Monday 21 May 2012

Cheeze Please Soup and Sun Dried Tomato and Olive Bread

We have been making this soup for ages and I genuinely don’t know where the recipe came from. I got it off the internet several years ago and I do not know the source from whence it sprung. I think it might have been the Uncheese Cookbook, but having not seen that I don’t know for sure. What I do know is that it is delicious and always omnivore approved. 


Cheeze Please Soup

You need:

1 small potato, diced (I tend to use 2-3 small new potatoes and don’t bother to peel and they work just fine)

1 onion, chopped

1 carrot, chopped

½ a red pepper, chopped (optional but adds to the orange-y colour)

2 ½ cups vegetable stock

1 tin small white beans such as haricot or navy, rinsed and drained (I use 1 ½ cups of haricot beans I cooked from scratch cuz I’m a smarty pants)

½ cup nutritional yeast flakes (called Marigold Engevita in the UK)

2 TB freshly squeezed lemon juice

½-1 tsp red pepper flakes

1 tsp EACH ground cumin and coriander

1 jar salsa (we like sainsbury Smoky BBQ dip)

1 ½ cups frozen corn, defrosted

½ to 1 cup non dairy milk

 1. Put potato, onion, carrot and pepper (if using) in a saucepan with the 2 ½ cups vegetable stock and bring to the boil, reduce heat and then simmer until the veg are soft.

2. In the meantime pour boiling water over the corn and let sit for a few minutes then drain in a colander and await further instructions.

3. When veg are tender, remove from heat and stir in half the corn and everything from the beans on down--EXCEPT the “milk”

4. Puree with an immersion blender until it is smooth as you like--we like it a bit chunky. Then add the rest of the corn and the “milk” until it is as thin as you like it and reheat until piping hot.

 That’s it! This is really good and tastes like queso dip.  If you are frugal and have it with a salad it lasts for 2 nights. It thickens up in the fridge so add a bit more milk to thin it and reheat.

 On the second night I like to serve with bread. This is easy to make and it can be made gluten free! Bonus! My version is GF, but since most of you don’t have an issue with what I’ll do it the regular way first and show you how to make it GF later.


Sun Dried Tomato and Olive Bread

Preheat the oven to 200C/400F

You need:

1 1/3 cup plus 2 TB wholemeal flour, sifted (or use your favourite commercial GF blend!)

3 tsp baking powder

2 TB nutritional yeast

Pinch oregano and basil (optional)

¼-1/3 cup sun dried tomatoes (not the oil packed kind but the ones you re-hydrate in water)

4 spring onions, chopped (I use the white onion-y bits and some of the green tops cut with scissors

1/3 cup olives

Non dairy milk

2 TB olive oil  (optional)

Squidge tomato puree (optional)

Pinch sea salt

You need to:

1. Snip the sun dried tomatoes into wee pieces and pour a bit of hot water over them until they are just covered and let them sit.

2. Sift your flour and baking powder, Add the nutritional yeast and herbs, spring onions and olives.

3. Squeeze the water from the tomatoes (save the soaking water!) and put them into the dry ingredients and mix well until covered in flour.

4. See how much tomato water there is.

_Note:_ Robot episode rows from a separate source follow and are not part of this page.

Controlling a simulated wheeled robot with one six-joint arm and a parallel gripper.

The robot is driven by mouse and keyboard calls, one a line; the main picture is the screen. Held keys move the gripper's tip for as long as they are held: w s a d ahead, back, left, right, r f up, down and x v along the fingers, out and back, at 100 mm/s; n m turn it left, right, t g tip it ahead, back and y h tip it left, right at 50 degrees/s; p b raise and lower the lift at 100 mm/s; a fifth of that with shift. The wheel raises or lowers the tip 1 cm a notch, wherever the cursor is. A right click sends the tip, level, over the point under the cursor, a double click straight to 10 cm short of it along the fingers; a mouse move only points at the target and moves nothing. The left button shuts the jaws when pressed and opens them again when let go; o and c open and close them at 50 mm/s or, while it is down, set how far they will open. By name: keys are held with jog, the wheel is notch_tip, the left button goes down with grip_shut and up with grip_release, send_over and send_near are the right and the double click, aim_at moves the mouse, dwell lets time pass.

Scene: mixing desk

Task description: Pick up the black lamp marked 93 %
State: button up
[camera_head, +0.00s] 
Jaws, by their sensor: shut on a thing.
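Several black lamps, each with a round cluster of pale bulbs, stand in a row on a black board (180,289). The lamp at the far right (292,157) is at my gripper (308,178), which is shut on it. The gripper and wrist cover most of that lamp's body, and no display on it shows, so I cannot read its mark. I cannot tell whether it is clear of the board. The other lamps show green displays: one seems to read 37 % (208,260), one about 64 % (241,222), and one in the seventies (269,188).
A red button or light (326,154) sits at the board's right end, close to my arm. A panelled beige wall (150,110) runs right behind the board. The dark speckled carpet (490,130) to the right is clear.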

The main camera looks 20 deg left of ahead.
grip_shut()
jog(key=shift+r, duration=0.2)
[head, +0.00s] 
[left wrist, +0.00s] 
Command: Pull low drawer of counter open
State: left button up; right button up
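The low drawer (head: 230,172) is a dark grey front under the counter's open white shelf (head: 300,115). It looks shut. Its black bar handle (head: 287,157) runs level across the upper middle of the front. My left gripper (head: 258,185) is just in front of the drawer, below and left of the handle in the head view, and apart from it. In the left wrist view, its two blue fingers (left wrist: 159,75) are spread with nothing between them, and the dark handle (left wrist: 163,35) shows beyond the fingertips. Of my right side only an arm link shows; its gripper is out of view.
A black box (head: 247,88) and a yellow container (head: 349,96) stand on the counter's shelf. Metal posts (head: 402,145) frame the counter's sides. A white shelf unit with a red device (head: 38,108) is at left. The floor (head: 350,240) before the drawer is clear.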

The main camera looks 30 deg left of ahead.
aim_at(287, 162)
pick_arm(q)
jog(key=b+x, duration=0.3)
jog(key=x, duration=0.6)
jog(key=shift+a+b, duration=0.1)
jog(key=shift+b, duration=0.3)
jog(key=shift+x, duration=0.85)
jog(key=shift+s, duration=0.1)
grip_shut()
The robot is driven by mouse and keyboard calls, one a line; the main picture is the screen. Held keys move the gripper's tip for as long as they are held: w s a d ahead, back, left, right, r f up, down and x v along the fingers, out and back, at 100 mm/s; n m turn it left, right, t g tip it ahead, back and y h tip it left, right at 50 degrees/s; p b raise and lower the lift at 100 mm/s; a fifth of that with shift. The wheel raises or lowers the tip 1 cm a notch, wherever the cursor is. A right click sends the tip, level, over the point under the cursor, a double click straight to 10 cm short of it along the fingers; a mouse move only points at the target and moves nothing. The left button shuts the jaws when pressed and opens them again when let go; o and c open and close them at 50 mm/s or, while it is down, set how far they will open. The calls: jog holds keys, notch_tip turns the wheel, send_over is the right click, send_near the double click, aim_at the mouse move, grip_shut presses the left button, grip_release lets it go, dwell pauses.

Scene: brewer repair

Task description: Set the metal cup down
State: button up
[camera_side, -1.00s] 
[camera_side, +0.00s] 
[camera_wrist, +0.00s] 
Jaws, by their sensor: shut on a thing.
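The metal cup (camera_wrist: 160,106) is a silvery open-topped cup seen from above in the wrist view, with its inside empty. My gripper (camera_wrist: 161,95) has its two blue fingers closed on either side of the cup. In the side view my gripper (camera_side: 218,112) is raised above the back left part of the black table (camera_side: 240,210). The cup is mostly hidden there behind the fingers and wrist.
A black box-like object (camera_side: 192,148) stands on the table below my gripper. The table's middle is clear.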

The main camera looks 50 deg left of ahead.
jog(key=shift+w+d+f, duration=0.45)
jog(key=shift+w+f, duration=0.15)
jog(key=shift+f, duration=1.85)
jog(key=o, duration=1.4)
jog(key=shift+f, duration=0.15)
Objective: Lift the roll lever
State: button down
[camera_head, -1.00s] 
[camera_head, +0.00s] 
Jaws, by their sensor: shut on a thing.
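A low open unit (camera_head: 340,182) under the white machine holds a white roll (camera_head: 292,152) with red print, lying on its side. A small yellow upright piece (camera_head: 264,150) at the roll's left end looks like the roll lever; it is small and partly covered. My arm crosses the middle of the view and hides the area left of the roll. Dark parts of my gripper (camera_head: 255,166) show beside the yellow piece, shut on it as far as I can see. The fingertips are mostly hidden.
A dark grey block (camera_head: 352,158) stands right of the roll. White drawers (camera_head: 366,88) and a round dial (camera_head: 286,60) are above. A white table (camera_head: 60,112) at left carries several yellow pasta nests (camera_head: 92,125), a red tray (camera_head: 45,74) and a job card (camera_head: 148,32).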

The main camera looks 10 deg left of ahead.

Use “milk” to get the liquid up to 150ml. If you’d like it with a bit more umph! Then add a squidge tomato puree and mix in. Now add your optional oil. I forgot it this time and it was fine so I think I’ll leave it out in future.

5. Mix the wet into the dry and mix until a soft dough forms. If too wet then add a few more shakes flour, if too dry a glug of “milk.”

6. Shape with your hands to form a small circle and score into quarters. Sprinkle on the sea salt and pat it into the dough.

Bake for 12-15 minutes.

 First GF advice:

You can use a commercially prepared mix like Bob’s Red Mill or Dove’s Farms or do what I do and make your own. In things like brownies you can get away with using just healthy, wholegrain GF flours, but in bread I find a bit of starch really does help to give it a lighter texture so it doesn’t appear you are eating a brick. But starches are high on the glycemic index and have no nutritional value so use sparingly. The GF mix that seems to work for me combines several highly nutritious flours with some starch. Here it is if you like to mix your own.

 Spidergrrl’s GF flour mix

1 ½ cups buckwheat flour

1 cup quinoa flour

1 cup teff flour

2 cups chickpea flour

1cup masa harina flour

2 ½ cups corn starch (called corn flour in the UK)

Mix really well until no one flour can be seen. It comes up to a nice light brown colour. Transfer into a storage container. This makes 9 cups and so gives you plenty for recipes all mixed up and ready to go. There is nothing that puts you off GF baking more than spending 3 hours mixing flour every time you want to bake something. On my next batch I plan on trying to reduce the starch a bit more--down to 2 cups from 2.5. The original recipe called for 3 cups which was one-third of the flour--but I just can’t cope with that little nutrition.

Note: If I had a choice I would use tapioca starch instead of corn flour--but I can’t find it any more so corn flour it is then. Besides corn flour is cheaper.

 Second GF advice:

As bad as you want to tear into fresh, hot bread if you have baked it GF try and resist. When hot the bread seems all “gluey” but settles down into bread texture once cooled. If making this GF, bake it ahead of time and let cool. If you can eat wheat, you lucky bastard, then chow down on it hot.